Reviewed by

Christopher Armstead

This one pretty much lost me, but then I’m not sharpest knife in the drawer or is it that I’m not the brightest bulb in the box?  Whatever the euphemism is, that’s me.  Maybe it’s that I don’t care to see another movie, or another television show about pretty suburban kids and their problems.  Maybe it’s that any kid who is outright disrespectful to their parents, is a kid that I instantly despise and thus I will never be able to see his ‘side’ of things.  Maybe I’m insensitive, but I have a hard time garnering a lot of sympathy for a kid who takes drugs to escape from the pain, when that pain consist of, hell, I don’t know, boredom and having to drive a crappy car.  So, since I didn’t ‘get’ ‘The Chumscrubber’, It would stand to reason that I didn’t like it that much either.

 

Since I’m close to twenty years removed from high school, I recognize that I might not get what this present generation has to deal with, but some things, I would think, are universal.  For instance, I can’t imagine my mother or father giving me a hard time about something and my response being ‘Why don’t you just leave me the f**k alone!’  I can guarantee you that if I had given such a response, I would be here talking to you now.  But this is the kind of behavior one can consistently expect from the troubled youth in ‘The Chumscrubber’. 

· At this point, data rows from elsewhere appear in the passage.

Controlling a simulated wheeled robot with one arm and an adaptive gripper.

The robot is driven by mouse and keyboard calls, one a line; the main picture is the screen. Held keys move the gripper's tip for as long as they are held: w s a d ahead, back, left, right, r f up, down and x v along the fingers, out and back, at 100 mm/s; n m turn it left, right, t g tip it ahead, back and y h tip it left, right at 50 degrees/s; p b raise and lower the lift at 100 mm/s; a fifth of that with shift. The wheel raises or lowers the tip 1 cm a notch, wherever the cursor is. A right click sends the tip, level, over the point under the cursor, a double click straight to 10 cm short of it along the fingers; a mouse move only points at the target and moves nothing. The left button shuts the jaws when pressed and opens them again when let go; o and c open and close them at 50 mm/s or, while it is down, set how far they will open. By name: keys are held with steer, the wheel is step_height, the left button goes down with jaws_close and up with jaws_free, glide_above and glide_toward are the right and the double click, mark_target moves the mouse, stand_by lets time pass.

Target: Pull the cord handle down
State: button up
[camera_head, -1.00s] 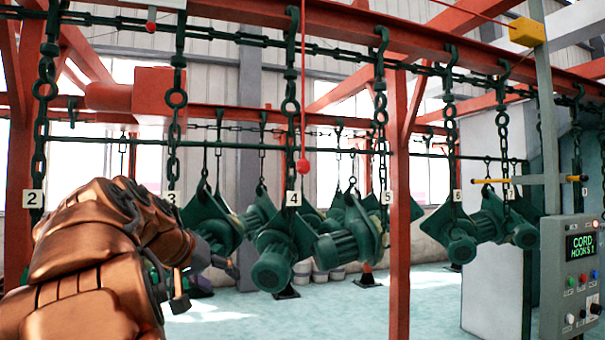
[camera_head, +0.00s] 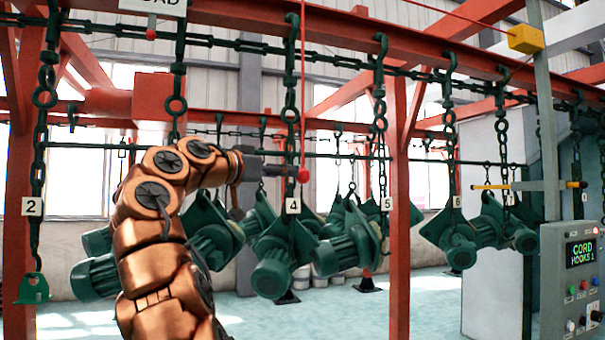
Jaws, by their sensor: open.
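The cord handle is a small red ball (camera_head: 303,173) on a thin red cord (camera_head: 303,80) that hangs straight down in front of the chain with tag 4. My gripper (camera_head: 288,171) is small and dark at the end of my copper arm. It is level with the red ball and just to its left, pointing right. The jaws are open, with nothing seen held in them. Whether a fingertip touches the ball is too small to tell.
Green motor-like loads (camera_head: 345,240) hang on chains behind and below my gripper. A red post (camera_head: 398,200) stands to the right. A grey control box (camera_head: 575,275) with a lit display is at the far right. A yellow box (camera_head: 525,39) sits high right.

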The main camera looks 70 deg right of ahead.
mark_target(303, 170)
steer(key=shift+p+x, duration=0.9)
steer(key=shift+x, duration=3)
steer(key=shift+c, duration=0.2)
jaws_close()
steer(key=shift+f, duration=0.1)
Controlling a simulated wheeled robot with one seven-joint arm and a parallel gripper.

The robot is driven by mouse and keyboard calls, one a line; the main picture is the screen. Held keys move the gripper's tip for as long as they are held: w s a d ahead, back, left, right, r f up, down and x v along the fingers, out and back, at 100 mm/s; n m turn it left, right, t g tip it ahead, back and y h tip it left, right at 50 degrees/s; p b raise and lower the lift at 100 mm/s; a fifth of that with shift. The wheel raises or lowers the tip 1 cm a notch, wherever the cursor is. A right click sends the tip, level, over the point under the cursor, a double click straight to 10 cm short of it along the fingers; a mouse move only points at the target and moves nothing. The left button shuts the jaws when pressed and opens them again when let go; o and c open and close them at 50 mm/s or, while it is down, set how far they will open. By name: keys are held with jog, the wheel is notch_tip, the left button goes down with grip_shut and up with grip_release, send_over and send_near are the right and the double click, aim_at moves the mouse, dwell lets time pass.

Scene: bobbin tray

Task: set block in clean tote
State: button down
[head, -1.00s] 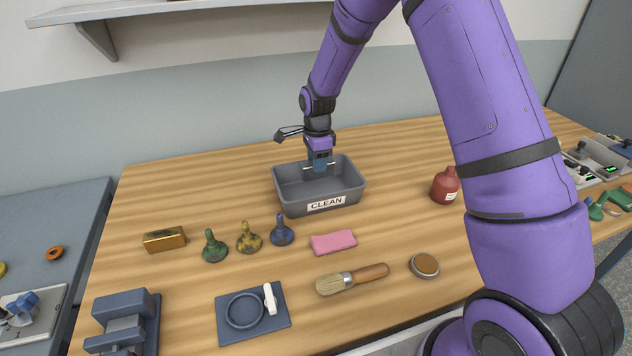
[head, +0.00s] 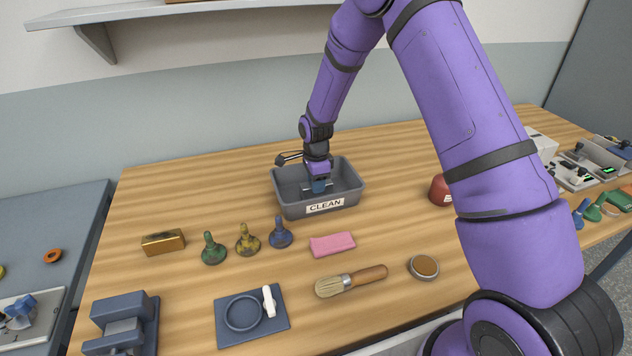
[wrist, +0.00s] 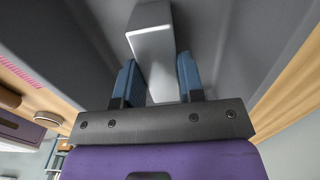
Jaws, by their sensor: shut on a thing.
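The clean tote (head: 290,208) is a grey open bin with a white "CLEAN" label, standing on the wooden bench. My gripper (head: 319,187) reaches down inside the tote, its fingers below the rim. In the wrist view my gripper (wrist: 160,80) is shut on the block (wrist: 153,50), a pale grey, smooth bar between the blue fingers. The grey tote interior (wrist: 230,35) surrounds it in that view. The block is hardly visible in the head view, and I cannot tell whether it touches the tote floor.
In front of the tote stand several knobbed bobbins, such as a blue one (head: 280,233), plus a pink sponge (head: 332,245) and a brush (head: 350,281). A brass block (head: 163,242) lies at left. A red bottle (head: 440,190) stands right, partly behind my arm.

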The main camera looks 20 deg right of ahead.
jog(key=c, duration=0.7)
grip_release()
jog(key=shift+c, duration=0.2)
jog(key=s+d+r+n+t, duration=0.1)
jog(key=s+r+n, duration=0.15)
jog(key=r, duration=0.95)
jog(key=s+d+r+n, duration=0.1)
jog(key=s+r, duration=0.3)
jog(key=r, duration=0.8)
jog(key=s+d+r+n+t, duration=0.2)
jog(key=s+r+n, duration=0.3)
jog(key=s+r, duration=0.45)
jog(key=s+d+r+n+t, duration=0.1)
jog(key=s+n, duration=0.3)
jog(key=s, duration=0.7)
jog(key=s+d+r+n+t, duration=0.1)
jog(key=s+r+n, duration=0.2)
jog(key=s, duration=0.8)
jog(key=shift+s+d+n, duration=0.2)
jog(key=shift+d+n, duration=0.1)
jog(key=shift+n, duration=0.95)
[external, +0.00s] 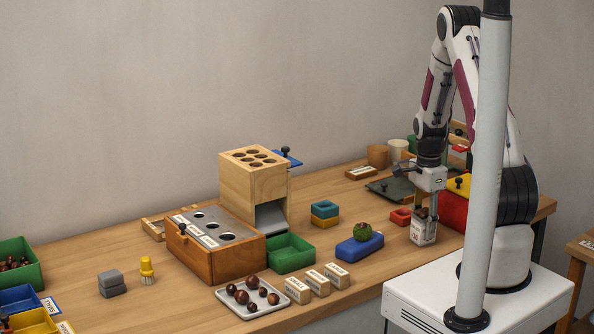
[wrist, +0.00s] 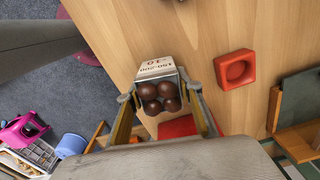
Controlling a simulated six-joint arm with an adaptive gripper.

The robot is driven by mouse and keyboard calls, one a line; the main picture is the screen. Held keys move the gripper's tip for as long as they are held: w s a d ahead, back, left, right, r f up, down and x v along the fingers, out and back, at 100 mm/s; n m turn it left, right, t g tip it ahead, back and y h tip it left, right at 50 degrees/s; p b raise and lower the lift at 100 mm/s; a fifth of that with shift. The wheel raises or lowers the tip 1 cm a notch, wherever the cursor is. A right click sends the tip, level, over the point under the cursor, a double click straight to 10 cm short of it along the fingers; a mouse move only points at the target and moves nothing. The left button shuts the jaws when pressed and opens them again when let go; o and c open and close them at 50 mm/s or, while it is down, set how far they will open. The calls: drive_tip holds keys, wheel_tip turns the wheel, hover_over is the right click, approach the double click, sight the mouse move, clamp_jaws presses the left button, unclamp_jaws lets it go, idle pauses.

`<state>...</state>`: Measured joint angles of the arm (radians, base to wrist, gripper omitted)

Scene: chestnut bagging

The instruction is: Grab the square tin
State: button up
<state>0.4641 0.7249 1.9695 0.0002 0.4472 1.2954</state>
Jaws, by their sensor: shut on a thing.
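The square tin (external: 422,235) is a small pale metal box near the front edge of the table at the right, below my wrist. In the wrist view the tin (wrist: 157,67) shows a white printed label, and several brown chestnuts (wrist: 159,98) fill its open top. My gripper (external: 424,212) points down with its fingers on opposite sides of the tin. The gripper (wrist: 160,92) is shut on the tin. I cannot tell whether the tin's base touches the table.
A red square dish (external: 400,216) is close beside the tin. A red and yellow box (external: 454,206) stands at the right. A wooden sorter (external: 215,249) and a chestnut tray (external: 235,302) are farther left.

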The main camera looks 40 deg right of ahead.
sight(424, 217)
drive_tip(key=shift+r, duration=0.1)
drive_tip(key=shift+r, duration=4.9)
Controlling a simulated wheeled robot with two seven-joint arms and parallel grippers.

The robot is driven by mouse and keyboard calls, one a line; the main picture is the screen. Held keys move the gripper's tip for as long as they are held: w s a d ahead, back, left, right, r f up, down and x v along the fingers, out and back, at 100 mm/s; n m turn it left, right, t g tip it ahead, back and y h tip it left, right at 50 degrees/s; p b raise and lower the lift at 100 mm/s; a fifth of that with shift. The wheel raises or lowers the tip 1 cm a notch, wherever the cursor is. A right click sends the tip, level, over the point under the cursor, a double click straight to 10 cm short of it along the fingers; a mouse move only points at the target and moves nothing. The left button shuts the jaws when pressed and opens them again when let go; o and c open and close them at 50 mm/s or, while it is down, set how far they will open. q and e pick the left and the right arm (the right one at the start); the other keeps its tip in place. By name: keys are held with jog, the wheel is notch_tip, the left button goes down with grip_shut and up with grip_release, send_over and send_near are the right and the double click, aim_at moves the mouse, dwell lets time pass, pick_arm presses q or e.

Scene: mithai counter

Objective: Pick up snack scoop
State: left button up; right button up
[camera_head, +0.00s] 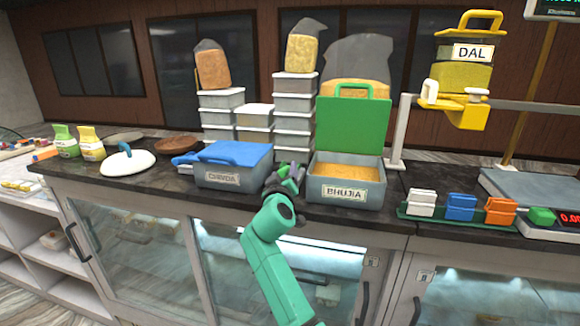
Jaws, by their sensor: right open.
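No scoop shows its full shape, so I cannot tell for certain which thing is the snack scoop. A blue piece like a handle (184,159) pokes out at the left of the CHIVDA box (222,179); it may be part of a scoop. My right gripper (291,172) is at the end of the green arm that comes up from below. It is open, over the counter between the CHIVDA box and the BHUJIA box (345,190), well to the right of the blue piece. Its fingers are small and dark here. My left gripper is not in view.
The BHUJIA box has its green lid (352,125) raised; the CHIVDA box has a blue lid (235,153) on. Stacked grey containers (294,115) stand behind. A white domed lid (127,163) is at left. A rack of coloured blocks (460,208) and a scale are at right.

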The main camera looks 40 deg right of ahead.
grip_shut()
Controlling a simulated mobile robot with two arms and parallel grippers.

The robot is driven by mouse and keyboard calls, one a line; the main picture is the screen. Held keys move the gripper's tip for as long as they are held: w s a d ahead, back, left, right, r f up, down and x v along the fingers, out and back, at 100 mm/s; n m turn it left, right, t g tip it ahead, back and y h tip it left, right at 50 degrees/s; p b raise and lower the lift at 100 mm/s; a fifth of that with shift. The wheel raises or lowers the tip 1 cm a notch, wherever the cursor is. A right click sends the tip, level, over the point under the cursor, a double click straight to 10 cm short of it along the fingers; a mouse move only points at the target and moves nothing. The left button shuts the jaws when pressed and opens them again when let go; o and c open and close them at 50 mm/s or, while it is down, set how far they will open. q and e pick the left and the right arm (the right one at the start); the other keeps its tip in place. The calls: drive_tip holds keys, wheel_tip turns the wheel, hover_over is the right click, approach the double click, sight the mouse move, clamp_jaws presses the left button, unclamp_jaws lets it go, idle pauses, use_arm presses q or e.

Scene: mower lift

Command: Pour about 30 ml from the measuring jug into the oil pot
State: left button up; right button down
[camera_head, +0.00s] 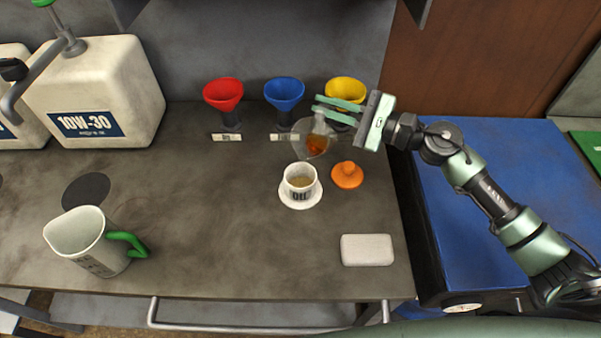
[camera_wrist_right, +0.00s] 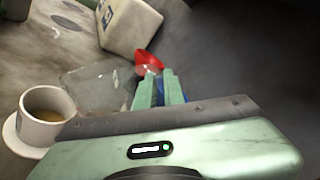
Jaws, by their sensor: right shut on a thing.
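The oil pot (camera_head: 300,184) is a white cup marked OIL on a white saucer, open at the top, with some brownish liquid inside; it also shows in the wrist view (camera_wrist_right: 45,112). My right gripper (camera_head: 322,106) is shut on a clear jug (camera_head: 314,142) holding a little amber liquid. The jug appears tilted, behind and slightly right of the pot; in the wrist view the clear jug (camera_wrist_right: 98,88) is right of the pot. I see no stream between them. The fingers partly hide the grip. My left gripper is not in view.
An orange lid (camera_head: 346,175) lies right of the pot. Red (camera_head: 223,94), blue (camera_head: 284,94) and yellow (camera_head: 345,92) funnels stand behind. A pale jug with green handle (camera_head: 88,244) and a 10W-30 canister (camera_head: 100,90) stand left; a white block (camera_head: 366,250) lies front right.

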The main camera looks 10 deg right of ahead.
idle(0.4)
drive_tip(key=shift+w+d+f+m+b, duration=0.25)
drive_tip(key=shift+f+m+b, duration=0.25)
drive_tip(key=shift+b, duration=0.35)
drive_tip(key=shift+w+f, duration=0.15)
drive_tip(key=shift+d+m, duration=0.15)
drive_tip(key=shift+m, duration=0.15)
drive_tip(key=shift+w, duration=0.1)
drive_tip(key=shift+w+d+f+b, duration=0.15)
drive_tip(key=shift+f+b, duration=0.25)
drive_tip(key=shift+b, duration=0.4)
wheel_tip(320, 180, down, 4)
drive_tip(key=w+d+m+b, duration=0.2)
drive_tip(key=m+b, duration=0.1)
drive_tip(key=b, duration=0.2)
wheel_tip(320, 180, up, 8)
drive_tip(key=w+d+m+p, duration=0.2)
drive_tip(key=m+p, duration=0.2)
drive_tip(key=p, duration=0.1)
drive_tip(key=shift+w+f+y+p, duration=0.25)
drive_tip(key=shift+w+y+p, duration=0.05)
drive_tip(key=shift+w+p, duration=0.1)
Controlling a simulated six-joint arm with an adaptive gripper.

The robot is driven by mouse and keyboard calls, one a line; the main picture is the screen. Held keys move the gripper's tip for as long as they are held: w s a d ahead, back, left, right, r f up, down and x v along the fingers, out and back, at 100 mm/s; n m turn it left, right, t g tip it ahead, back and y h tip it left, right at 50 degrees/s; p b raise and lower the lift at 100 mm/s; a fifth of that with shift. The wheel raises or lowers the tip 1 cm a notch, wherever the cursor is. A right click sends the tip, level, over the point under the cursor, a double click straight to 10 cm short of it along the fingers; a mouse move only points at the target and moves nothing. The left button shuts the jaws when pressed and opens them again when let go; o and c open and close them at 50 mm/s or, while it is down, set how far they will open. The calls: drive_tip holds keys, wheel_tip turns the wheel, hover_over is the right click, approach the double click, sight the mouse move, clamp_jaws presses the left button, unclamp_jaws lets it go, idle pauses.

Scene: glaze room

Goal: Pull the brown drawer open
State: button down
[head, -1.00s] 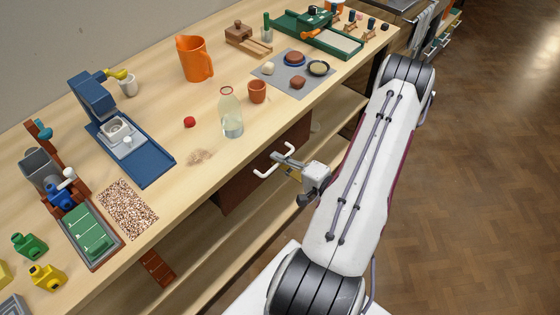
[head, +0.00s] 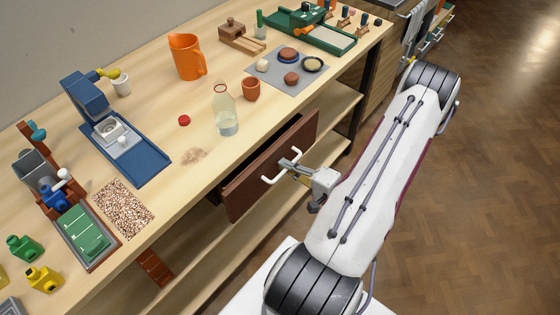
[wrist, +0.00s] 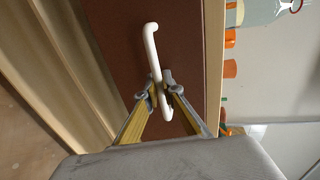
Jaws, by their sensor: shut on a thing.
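The brown drawer (head: 243,192) is under the bench top and stands partly out, with a dark gap showing behind its front. Its white bar handle (head: 268,181) is on the front face. My gripper (head: 288,165) is shut on the handle near its middle. In the wrist view, the two fingertips (wrist: 160,88) close around the white handle (wrist: 151,45), and the brown drawer front (wrist: 120,60) fills the space behind. The inside of the drawer is mostly hidden.
On the bench top above the drawer stand a clear bottle (head: 225,112), a terracotta cup (head: 251,89), a red cap (head: 184,120) and an orange pitcher (head: 187,57). Open wooden shelves (head: 200,247) lie below. The floor (head: 480,200) at the right is clear.

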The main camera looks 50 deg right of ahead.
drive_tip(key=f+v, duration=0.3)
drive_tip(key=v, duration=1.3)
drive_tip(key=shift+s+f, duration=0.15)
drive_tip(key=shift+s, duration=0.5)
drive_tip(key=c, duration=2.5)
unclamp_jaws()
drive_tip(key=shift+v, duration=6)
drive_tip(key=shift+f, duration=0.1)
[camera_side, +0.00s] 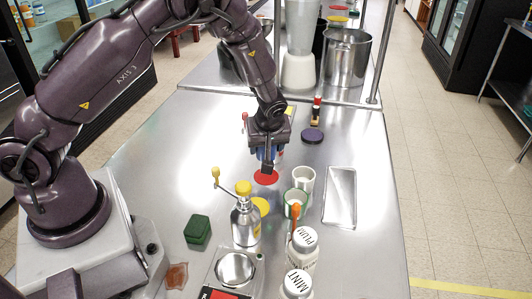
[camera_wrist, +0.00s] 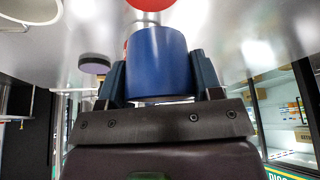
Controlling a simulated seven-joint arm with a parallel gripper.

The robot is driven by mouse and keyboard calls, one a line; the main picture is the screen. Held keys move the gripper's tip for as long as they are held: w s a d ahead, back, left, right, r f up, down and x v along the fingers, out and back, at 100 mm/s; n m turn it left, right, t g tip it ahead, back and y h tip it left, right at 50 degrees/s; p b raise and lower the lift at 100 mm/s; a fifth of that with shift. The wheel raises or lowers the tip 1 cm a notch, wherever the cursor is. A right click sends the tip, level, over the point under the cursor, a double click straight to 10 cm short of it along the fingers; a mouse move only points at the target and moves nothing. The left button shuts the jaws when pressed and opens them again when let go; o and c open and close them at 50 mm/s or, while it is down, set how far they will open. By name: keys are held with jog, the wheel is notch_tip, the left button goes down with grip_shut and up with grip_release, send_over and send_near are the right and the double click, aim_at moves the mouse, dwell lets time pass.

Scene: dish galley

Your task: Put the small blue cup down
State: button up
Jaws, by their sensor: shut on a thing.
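My gripper (camera_side: 267,160) is shut on the small blue cup. In the wrist view the blue cup (camera_wrist: 158,58) sits between the two fingers of my gripper (camera_wrist: 158,75), one on each side. In the side view only a bit of blue shows at the fingers; most of the cup is hidden by the gripper. A flat red disc (camera_side: 265,178) lies on the steel table just below the fingers. Part of the red disc also shows at the top of the wrist view (camera_wrist: 150,4). I cannot tell how large the gap under the cup is.
A white cup (camera_side: 304,177) and a green-rimmed cup (camera_side: 295,206) stand right of the disc, near a metal tray (camera_side: 340,197). A yellow disc (camera_side: 260,206) and a yellow-capped bottle (camera_side: 245,223) are in front. A dark purple disc (camera_side: 312,136) lies behind. The table's left-middle is clear.

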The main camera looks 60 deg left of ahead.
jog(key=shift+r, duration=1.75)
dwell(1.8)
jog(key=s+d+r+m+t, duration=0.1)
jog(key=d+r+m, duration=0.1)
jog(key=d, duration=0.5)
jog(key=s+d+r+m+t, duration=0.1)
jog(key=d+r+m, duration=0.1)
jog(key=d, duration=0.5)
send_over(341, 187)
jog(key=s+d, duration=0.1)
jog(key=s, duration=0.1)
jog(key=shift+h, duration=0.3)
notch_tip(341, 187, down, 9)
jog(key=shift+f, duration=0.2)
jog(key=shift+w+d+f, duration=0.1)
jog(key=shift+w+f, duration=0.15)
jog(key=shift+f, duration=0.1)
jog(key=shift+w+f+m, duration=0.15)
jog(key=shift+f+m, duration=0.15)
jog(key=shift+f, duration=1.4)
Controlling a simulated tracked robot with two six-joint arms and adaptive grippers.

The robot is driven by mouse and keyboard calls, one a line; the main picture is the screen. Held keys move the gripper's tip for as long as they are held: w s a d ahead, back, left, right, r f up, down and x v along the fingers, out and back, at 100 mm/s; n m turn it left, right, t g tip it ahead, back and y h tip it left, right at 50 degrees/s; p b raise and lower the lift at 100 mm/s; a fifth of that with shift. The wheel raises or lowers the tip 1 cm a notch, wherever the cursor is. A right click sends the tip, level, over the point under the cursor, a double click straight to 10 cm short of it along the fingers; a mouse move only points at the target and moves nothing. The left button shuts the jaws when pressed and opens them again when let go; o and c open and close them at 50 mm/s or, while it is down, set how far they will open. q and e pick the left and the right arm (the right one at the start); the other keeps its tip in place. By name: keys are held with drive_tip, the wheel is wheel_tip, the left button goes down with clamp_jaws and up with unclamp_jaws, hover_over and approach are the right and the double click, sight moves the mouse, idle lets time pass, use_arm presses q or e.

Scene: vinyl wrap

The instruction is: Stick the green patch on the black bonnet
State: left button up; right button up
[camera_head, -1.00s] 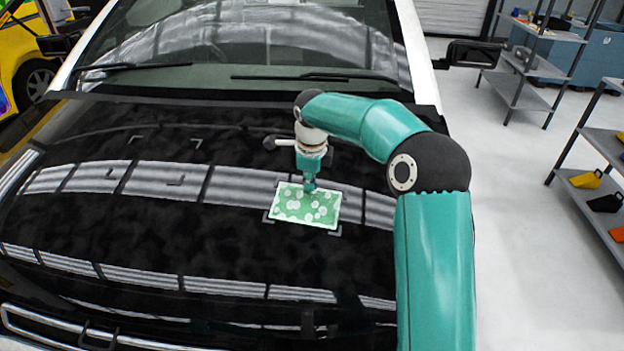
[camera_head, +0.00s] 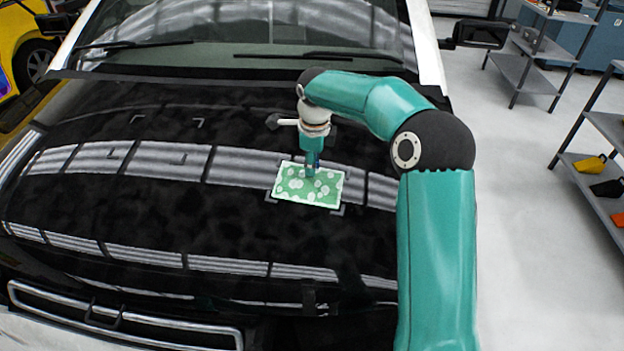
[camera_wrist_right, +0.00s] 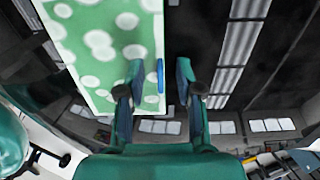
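The green patch (camera_head: 296,187), with pale round spots and a white border, lies over the black bonnet (camera_head: 150,225) within dark grey corner marks. It fills the upper left of the right wrist view (camera_wrist_right: 90,35). A small blue piece (camera_wrist_right: 160,76) shows at the patch's edge. My right gripper (camera_head: 312,172) is over the patch's far edge. In the right wrist view its two fingers (camera_wrist_right: 159,72) stand apart, one on each side of the blue piece, with gaps showing. Whether the patch touches the bonnet all over cannot be told. My left gripper is not in view.
More corner marks (camera_head: 168,140) lie on the bare bonnet to the left. The windscreen and wipers (camera_head: 305,57) are behind. Grey shelves (camera_head: 600,165) with bins stand at the right across clear floor. A yellow vehicle (camera_head: 12,50) is at the far left.

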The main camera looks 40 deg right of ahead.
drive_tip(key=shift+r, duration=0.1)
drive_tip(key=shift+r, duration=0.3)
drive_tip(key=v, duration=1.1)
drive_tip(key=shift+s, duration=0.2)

Jamie Bell plays pill popping, friendless, troubled youth Dean living in bright, sunny, clean and soulless suburbia with his videogame addicted brother Charlie (Rory Caulkin), Stepford wife mother Allie (Allison Janey) and book writing psychologist father who always want’s to know ‘how does that make you feel’, Bill (William

Fitchner).  When Dean's lone friend, school pill pusher Troy hangs himself and is found by Jamie, this sets in motion a chain of unfortunate events.  The primary situation would be school bully Billy (Justin Chatwin) and his crew of two, Crystal (Camilla Belle) and Lee (Lou Taylor Pucci) want Troy's drugs and demand that Dean get them for him.  To insure that he does this, they kidnap his brother Charlie, or actually they kidnap a kid named Charlie who they think is his brother.  They’ve actually grabbed Charlie Brantley, the police chief’s son, who thinks it’s kind of cool to be kidnapped.

 

Amidst this chaos, you have other mini drama’s taking place in the periphery such as Troy’s mother Carrie (Glen Close) planning her son’s funeral, town mayor Michael in the midst of a mental collapse (Ralph Fiennes) while preparing to marry snooty developer and mother of the kidnapped boy Terri (Rita Wilson), who has no idea her son has been kidnapped.  There is Crystal’s hot mom Jerri (Carrie Anne-Moss) who is in a hotness competition with her daughter while also jonesing for the mayor, and Deans’ father is attempting to push his latest book at the neglect of his family.  Welcome to Suburbia.

 

Personally, I could give less than a f**k.  Harsh perhaps, but I gotta let you know how I feel.  I didn’t care that Troy killed himself.  Troy’s bedroom was the pool house separate from his parents’ house, and yet his life was so crappy that he had to end it?  Because, as far as I could glean, his despair was due to the unlikelihood of him becoming a Rock guitarist?  I know high school houses a tough crowd, but if a kid hangs himself, then the bully kid drops a hanging effigy from the roof at the school as joke in front of the kids’ only friend, surely the WHOLE SCHOOL wouldn’t think it’s funny.  Or is this an accurate representation of the Columbine generation?  I sure as God hope not.

 

The only scene that rang true to me, or the one that I could directly identify with is when Billy the Bully threw a knife through the wall of his bedroom.  His dad comes in and asks who did it, to which Billy had no problem letting know it was him, and since it was his room he could do what he wanted.  His dad correctly reprimanded him letting know that it was not his room, but a room in HIS house that he allows him to stay in.  Then he ushered him out and I guess we are to assume that he beat Billy’s ass.  Thus we are also to assume the Billy is being abused and this is why he’s such dick.  Give me a freakin’ break.  All these kids near their asses beat.

 

Ably directed by Arie Posin, I’m certain ‘The Chumscrubber’ may sound a siren to anybody who can relate to these kinds of people living these kinds of lives.  I don’t know anybody like this, and if I did, I wouldn’t know them long.  ‘The Chumscrubber’ said absolutely nothing to me other than clean schools, clean streets, wealthy neighborhoods and stay at home parents equals f**ked up children.  Give me a freakin’ break.